- [Exercise requirements]: Pull every line holding the string "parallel" from the records below.

-- start --

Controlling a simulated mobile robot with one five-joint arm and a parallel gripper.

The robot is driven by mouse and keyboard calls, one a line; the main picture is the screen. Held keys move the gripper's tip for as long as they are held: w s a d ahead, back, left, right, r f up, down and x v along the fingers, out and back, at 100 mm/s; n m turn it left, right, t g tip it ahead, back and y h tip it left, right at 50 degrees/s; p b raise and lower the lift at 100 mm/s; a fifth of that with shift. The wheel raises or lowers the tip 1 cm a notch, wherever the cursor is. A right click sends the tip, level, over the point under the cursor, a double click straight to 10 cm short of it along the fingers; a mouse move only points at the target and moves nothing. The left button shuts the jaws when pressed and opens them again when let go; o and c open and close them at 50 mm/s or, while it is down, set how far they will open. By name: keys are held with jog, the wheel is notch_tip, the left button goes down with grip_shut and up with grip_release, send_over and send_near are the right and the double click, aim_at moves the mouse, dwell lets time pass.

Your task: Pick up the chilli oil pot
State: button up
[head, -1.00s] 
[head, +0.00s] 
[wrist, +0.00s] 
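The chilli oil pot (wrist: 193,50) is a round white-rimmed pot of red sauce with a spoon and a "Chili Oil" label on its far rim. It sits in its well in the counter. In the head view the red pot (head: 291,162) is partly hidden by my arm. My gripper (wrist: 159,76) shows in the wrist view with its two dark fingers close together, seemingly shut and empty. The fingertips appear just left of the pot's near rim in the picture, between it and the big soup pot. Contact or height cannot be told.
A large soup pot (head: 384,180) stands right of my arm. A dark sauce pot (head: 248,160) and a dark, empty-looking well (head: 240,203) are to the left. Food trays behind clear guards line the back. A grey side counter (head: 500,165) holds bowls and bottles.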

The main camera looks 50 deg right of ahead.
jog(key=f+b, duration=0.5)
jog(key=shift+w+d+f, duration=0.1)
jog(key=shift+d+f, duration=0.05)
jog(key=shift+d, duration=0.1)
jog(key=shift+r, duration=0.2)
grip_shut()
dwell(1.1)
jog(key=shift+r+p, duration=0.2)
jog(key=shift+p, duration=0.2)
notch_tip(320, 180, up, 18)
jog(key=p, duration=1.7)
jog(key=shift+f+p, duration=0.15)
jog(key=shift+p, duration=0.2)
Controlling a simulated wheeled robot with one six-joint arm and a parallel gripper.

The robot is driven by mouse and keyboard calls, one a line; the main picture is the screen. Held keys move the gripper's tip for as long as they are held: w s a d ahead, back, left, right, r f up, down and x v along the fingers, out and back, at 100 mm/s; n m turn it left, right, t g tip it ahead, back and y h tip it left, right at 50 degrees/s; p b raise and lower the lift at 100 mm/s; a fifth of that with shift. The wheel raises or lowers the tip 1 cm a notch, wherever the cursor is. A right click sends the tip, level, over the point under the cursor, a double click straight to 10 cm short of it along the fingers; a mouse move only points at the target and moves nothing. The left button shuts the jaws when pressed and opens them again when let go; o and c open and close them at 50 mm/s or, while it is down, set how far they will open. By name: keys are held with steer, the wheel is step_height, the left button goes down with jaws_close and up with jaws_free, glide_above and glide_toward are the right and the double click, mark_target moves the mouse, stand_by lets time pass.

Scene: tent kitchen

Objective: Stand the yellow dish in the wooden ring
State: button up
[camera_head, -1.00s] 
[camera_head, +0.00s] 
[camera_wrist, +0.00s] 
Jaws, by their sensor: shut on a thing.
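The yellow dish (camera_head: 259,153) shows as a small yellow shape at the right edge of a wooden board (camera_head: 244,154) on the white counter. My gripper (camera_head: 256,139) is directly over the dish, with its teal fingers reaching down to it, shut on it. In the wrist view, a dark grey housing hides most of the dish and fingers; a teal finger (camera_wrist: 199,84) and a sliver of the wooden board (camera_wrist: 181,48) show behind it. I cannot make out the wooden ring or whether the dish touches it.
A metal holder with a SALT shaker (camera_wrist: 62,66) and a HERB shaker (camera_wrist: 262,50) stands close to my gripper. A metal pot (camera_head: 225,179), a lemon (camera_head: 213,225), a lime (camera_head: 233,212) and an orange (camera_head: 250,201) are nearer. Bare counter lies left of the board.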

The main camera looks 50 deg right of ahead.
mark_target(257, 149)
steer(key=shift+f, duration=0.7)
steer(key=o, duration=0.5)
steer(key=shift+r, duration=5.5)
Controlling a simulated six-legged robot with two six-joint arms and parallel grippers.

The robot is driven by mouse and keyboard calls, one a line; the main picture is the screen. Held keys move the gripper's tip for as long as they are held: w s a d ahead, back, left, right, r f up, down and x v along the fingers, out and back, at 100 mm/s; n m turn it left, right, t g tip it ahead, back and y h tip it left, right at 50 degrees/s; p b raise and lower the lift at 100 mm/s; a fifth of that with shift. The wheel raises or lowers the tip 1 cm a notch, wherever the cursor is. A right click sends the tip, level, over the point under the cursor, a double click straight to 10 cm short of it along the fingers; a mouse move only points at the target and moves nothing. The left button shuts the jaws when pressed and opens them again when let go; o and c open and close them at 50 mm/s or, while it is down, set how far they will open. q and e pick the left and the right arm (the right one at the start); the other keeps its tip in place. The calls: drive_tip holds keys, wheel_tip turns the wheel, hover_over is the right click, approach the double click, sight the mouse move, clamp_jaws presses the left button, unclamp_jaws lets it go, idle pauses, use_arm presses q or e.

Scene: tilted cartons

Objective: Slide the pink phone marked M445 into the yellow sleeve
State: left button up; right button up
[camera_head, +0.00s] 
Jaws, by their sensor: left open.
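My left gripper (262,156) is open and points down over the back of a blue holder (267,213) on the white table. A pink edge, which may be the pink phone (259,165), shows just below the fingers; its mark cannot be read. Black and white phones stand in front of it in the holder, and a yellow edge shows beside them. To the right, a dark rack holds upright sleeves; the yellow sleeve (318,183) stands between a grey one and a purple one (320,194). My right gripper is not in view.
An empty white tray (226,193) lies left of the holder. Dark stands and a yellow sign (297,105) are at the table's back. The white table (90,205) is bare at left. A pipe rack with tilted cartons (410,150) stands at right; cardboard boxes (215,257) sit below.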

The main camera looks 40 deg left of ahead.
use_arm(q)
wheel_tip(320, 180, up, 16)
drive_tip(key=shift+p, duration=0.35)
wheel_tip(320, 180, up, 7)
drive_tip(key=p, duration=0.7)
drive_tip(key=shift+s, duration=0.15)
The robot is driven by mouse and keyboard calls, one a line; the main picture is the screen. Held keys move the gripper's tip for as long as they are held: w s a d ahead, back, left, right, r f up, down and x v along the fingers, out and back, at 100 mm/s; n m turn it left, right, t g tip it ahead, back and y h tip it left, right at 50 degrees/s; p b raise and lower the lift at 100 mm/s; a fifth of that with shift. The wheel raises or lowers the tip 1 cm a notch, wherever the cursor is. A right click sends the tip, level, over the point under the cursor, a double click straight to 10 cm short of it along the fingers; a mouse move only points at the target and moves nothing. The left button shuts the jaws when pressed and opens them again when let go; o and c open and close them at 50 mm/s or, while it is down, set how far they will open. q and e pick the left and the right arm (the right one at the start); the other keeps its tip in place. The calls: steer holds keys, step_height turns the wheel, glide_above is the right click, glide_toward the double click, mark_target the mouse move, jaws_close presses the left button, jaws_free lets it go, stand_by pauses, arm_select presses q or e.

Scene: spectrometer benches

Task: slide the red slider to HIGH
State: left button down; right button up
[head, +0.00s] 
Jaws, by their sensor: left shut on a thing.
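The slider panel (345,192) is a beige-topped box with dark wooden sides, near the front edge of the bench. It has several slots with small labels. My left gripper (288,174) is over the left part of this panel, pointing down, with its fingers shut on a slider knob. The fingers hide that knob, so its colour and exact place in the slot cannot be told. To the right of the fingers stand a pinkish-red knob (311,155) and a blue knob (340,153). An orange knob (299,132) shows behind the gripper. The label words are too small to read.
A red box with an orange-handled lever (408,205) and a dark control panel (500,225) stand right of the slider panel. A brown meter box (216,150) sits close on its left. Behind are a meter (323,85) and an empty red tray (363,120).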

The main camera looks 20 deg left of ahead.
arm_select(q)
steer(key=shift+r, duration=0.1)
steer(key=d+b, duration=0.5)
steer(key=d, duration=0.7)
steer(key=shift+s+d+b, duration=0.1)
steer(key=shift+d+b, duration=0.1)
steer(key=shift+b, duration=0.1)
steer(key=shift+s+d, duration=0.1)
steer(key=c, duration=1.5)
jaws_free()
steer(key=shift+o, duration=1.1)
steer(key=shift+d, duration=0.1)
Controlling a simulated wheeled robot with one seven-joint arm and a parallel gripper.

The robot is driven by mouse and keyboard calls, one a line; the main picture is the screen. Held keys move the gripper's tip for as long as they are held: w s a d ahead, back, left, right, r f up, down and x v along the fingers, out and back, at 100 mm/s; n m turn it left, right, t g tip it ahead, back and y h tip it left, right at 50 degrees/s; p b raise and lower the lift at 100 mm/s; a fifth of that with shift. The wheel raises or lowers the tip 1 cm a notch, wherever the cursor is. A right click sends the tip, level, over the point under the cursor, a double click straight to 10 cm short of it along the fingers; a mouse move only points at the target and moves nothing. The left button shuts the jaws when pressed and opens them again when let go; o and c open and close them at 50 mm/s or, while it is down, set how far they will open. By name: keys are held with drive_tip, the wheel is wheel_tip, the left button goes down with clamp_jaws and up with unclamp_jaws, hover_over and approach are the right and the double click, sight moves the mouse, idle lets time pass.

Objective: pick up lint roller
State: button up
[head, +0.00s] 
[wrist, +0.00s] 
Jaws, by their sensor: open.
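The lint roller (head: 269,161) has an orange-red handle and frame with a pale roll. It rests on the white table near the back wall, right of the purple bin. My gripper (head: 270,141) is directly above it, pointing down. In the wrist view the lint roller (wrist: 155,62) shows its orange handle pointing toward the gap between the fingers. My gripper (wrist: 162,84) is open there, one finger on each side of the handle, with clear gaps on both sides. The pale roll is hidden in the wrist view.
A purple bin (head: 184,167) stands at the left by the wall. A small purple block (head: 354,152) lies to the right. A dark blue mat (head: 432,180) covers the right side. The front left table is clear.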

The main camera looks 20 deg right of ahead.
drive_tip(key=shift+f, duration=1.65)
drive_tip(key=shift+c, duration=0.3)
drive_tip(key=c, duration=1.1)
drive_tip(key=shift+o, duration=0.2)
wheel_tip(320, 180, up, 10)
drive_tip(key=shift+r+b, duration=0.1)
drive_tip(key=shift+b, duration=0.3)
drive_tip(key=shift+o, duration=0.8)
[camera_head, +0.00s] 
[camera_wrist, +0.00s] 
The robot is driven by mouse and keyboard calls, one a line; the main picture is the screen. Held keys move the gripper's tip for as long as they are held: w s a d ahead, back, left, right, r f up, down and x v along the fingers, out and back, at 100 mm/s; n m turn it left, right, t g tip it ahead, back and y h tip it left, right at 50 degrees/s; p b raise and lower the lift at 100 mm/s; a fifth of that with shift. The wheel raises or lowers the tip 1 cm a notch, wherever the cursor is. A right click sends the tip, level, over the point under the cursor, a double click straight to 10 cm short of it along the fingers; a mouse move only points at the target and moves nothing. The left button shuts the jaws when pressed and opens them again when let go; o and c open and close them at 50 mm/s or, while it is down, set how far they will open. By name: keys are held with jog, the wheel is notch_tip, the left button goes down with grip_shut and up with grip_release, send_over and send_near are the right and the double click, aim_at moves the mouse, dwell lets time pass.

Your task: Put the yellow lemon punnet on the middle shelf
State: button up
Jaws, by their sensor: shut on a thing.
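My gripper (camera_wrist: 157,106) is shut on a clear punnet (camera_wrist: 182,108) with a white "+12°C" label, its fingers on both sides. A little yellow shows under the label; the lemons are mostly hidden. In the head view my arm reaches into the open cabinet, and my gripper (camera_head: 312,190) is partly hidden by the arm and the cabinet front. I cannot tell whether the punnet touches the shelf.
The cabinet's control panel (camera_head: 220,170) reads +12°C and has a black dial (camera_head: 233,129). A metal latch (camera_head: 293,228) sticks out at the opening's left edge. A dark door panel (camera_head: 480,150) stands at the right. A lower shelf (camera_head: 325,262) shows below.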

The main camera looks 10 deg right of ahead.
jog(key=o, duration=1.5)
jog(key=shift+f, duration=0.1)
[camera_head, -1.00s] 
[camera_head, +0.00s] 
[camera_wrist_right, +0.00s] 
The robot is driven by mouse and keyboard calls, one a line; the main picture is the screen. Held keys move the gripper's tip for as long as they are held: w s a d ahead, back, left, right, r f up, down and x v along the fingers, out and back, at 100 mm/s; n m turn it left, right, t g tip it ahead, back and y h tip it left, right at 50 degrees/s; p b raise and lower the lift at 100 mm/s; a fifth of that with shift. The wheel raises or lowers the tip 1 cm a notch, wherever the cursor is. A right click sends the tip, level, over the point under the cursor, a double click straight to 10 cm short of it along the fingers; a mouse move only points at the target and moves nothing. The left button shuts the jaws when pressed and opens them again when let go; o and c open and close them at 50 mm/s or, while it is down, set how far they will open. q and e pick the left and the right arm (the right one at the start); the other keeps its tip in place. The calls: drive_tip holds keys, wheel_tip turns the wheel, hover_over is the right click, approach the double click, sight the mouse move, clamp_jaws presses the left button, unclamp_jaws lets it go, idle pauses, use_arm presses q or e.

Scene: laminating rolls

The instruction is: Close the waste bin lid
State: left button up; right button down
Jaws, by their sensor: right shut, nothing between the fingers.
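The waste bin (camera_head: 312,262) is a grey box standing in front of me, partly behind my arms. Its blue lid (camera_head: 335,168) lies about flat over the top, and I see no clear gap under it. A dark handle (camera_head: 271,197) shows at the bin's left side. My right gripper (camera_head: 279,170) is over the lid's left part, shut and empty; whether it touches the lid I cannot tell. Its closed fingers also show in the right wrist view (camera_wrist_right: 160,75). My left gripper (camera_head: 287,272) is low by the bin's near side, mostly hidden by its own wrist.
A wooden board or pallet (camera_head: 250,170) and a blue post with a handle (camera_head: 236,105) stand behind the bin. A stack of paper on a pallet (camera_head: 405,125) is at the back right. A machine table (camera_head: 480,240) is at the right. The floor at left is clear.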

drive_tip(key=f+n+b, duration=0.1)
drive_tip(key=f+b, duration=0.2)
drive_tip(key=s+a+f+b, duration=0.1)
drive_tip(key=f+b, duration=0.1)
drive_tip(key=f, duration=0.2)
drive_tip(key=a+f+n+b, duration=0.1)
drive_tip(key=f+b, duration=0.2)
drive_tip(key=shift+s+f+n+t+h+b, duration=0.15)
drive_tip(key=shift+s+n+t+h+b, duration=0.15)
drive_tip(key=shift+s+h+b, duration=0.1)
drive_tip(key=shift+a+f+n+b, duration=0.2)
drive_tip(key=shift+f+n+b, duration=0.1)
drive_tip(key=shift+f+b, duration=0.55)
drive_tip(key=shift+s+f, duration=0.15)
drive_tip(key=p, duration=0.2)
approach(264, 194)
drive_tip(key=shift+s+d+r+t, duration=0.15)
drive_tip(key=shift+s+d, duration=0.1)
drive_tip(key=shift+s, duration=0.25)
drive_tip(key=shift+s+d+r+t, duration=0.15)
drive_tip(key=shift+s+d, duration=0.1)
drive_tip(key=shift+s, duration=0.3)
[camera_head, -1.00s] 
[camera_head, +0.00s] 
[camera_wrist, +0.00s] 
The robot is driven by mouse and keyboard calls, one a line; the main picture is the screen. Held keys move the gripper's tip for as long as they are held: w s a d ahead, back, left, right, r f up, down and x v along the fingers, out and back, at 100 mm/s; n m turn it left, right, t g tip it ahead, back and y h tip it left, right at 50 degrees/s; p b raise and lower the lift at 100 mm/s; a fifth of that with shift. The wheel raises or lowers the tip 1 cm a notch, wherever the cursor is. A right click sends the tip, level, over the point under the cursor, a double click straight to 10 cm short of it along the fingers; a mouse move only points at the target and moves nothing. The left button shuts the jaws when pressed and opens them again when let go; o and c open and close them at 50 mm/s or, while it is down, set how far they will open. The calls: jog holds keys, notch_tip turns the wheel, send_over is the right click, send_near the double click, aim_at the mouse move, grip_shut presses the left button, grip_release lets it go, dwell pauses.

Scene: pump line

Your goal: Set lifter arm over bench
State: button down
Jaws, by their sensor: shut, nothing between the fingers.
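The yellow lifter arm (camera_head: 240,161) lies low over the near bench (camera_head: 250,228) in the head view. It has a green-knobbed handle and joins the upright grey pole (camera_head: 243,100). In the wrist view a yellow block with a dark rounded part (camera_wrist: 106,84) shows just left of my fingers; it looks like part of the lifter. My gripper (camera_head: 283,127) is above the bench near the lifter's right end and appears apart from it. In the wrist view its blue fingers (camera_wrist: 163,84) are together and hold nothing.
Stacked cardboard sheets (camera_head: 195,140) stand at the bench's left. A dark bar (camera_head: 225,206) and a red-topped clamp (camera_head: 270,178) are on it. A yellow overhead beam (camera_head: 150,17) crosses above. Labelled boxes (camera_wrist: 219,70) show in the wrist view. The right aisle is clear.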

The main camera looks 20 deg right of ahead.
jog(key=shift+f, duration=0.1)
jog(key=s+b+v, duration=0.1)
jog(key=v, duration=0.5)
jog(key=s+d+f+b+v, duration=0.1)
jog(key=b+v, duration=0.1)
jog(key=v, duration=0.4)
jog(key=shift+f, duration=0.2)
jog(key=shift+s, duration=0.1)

-- end --

- [Response below]:
Controlling a simulated mobile robot with one five-joint arm and a parallel gripper.
Controlling a simulated wheeled robot with one six-joint arm and a parallel gripper.
Controlling a simulated six-legged robot with two six-joint arms and parallel grippers.
Controlling a simulated wheeled robot with one seven-joint arm and a parallel gripper.

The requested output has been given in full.